Many who know the Roberts family say strong bonds have been the key to Comcast Corp.'s success: A 2001 Wall Street Journal article reported the offices of Ralph Roberts and his son, Brian, are separated by a glass door.
"I can't say how great it is to talk to someone who you know shares the same total agenda and say, 'Should we or shouldn't we try this?' " the younger Roberts said of his father. "He is my Rock of Gibraltar."
Ralph Roberts, 82 years old, founded the Philadelphia cable-television company in 1963 when he and two partners purchased a 1,200-subscriber cable-television system in Tupelo, Miss. Before that, Mr. Roberts had served in the U.S. Navy and worked in advertising.
During Mr. Roberts's tenure as president and chairman, Comcast grew steadily,
went public and began to invest in cable programming such as home-shopping
network QVC Inc.
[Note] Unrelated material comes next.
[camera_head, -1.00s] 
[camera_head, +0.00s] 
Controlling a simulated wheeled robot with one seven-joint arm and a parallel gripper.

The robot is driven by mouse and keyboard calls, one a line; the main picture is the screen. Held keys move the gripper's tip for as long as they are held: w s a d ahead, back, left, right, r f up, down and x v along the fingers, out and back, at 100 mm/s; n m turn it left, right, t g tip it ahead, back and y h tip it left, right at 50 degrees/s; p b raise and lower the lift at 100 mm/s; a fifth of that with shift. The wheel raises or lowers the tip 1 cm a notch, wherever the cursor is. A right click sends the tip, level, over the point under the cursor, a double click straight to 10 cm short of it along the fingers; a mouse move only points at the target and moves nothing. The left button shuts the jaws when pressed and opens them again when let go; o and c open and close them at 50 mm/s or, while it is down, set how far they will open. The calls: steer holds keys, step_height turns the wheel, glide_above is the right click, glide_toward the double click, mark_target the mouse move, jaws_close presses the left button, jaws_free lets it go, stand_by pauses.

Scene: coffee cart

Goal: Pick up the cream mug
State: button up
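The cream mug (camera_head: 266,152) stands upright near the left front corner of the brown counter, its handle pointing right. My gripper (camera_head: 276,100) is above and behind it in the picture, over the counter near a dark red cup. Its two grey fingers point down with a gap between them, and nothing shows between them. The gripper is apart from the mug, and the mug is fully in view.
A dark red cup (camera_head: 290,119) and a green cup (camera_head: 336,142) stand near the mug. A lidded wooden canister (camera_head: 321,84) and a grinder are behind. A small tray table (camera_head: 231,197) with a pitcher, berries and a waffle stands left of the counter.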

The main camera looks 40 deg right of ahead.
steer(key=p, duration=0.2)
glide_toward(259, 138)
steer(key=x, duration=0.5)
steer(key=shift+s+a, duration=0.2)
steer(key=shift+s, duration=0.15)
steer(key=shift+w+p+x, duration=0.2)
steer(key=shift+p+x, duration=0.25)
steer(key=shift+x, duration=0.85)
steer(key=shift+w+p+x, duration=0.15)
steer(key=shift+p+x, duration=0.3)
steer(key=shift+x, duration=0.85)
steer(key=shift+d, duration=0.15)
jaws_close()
Mr. Roberts also was grooming his son Brian, now 44, to succeed
him.
Brian Roberts was the only one of five children to show a serious interest in the business. The younger Mr. Roberts started out in work such as pole climbing and going house-to-house selling cable. Eventually, he was supervising cable operations in Trenton, N.J., and Flint, Mich., and in 1990, succeeded his father as president and CEO. Ralph Roberts took the title of chairman, which he still holds.
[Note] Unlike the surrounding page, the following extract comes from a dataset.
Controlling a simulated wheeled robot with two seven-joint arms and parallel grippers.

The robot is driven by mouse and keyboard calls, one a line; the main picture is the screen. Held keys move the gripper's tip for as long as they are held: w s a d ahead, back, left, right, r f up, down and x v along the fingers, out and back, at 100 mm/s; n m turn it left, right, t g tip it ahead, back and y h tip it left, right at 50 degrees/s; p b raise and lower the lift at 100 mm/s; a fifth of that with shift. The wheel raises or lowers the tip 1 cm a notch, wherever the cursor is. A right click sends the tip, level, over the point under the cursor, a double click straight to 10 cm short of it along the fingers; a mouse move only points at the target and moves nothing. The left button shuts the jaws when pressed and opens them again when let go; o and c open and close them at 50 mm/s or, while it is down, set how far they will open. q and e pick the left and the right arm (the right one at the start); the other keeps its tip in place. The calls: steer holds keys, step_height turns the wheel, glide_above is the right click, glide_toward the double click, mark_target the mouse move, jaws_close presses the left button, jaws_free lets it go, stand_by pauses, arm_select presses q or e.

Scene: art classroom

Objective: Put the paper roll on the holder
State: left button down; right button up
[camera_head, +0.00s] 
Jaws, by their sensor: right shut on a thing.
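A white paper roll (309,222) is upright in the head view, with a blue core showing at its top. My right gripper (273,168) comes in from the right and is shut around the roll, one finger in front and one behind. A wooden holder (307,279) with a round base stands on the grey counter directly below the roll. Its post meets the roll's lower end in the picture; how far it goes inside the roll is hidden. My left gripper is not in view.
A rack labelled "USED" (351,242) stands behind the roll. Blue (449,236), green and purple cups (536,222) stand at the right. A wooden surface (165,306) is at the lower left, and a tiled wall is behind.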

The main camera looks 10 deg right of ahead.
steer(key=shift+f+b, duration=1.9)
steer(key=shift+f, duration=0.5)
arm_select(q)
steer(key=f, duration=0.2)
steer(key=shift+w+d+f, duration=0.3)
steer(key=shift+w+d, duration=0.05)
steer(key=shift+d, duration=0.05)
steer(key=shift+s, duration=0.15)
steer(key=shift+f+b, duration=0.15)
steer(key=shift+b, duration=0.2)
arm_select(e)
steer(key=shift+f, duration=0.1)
Since then, Comcast has been known for an audacious "don't take no for an answer" strategy, which many attribute to Brian Roberts. "Why only be a cable company?" the younger Mr. Roberts asked in 2001. "I really think we are at the cusp of a new golden age of taking television and computers and all these connections to a whole new level."
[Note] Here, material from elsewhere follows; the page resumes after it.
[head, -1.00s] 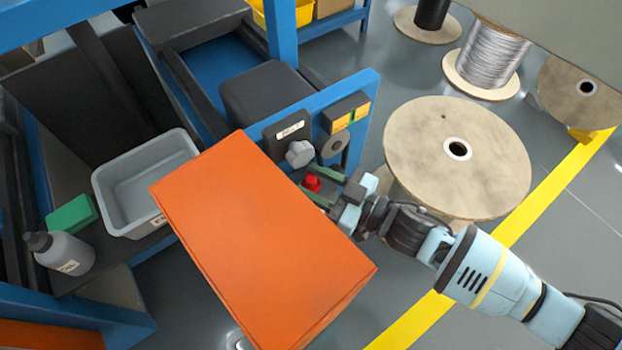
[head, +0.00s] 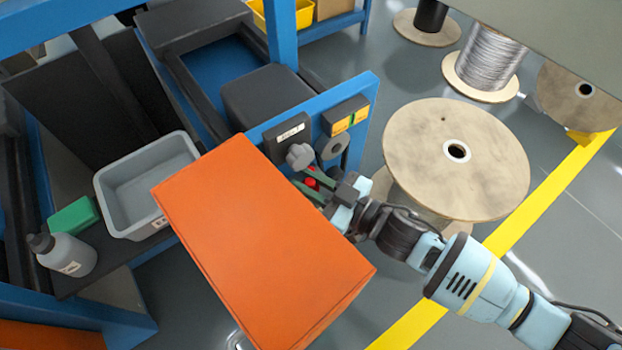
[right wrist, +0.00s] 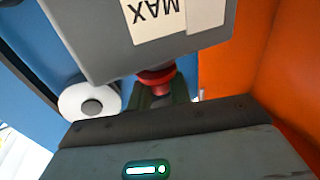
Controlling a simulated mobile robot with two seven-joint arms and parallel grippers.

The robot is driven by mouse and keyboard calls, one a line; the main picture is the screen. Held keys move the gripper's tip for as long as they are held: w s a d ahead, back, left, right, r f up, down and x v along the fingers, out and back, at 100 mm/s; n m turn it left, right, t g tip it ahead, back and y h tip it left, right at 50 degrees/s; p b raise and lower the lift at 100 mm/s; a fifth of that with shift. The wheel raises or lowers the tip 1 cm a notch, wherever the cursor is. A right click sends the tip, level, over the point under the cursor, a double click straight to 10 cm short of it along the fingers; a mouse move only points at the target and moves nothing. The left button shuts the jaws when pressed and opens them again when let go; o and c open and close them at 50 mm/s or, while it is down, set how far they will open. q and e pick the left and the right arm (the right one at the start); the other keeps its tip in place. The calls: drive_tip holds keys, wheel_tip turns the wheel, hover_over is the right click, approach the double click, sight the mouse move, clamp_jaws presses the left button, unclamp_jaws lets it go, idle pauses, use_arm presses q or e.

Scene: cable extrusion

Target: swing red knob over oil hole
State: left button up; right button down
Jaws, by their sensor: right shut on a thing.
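The small red knob (head: 311,183) sits low on the blue machine frame, beside the edge of a large orange panel. It also shows in the right wrist view (right wrist: 156,76), partly hidden under a grey block. My right gripper (head: 313,184) reaches in from the right, with its green fingers on either side of the red knob. It is shut on the knob. In the right wrist view the gripper's dark body fills the bottom and its fingertips are partly hidden. I cannot make out the oil hole. My left gripper is not in view.
The orange panel (head: 255,240) stands close to the left of my right gripper. A grey knob (head: 299,156) and a round grey disc (head: 333,147) sit just above. A large wooden spool (head: 420,150) stands to the right. A grey bin (head: 145,185) is at left.

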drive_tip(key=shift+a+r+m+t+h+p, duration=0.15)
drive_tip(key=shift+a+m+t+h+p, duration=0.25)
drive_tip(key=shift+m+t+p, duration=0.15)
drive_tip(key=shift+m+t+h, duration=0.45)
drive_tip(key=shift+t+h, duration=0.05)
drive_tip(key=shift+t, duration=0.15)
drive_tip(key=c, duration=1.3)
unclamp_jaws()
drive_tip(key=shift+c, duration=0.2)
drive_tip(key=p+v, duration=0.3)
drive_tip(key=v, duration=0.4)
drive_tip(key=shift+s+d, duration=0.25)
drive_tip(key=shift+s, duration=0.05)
He personally secured $1 billion from Microsoft Corp. Chairman Bill Gates in 1997, has lured talent from across the industry and expanded the company's holdings in cable programming and sports teams such as Philadelphia's 76ers basketball team and Flyers hockey team.
The younger Mr. Roberts is also credited with the company's successful bid for AT&T's cable unit -- which Mr. Roberts launched publicly after AT&T executives resisted. The AT&T deal, widely seen as a success, made Comcast the nation's largest cable company.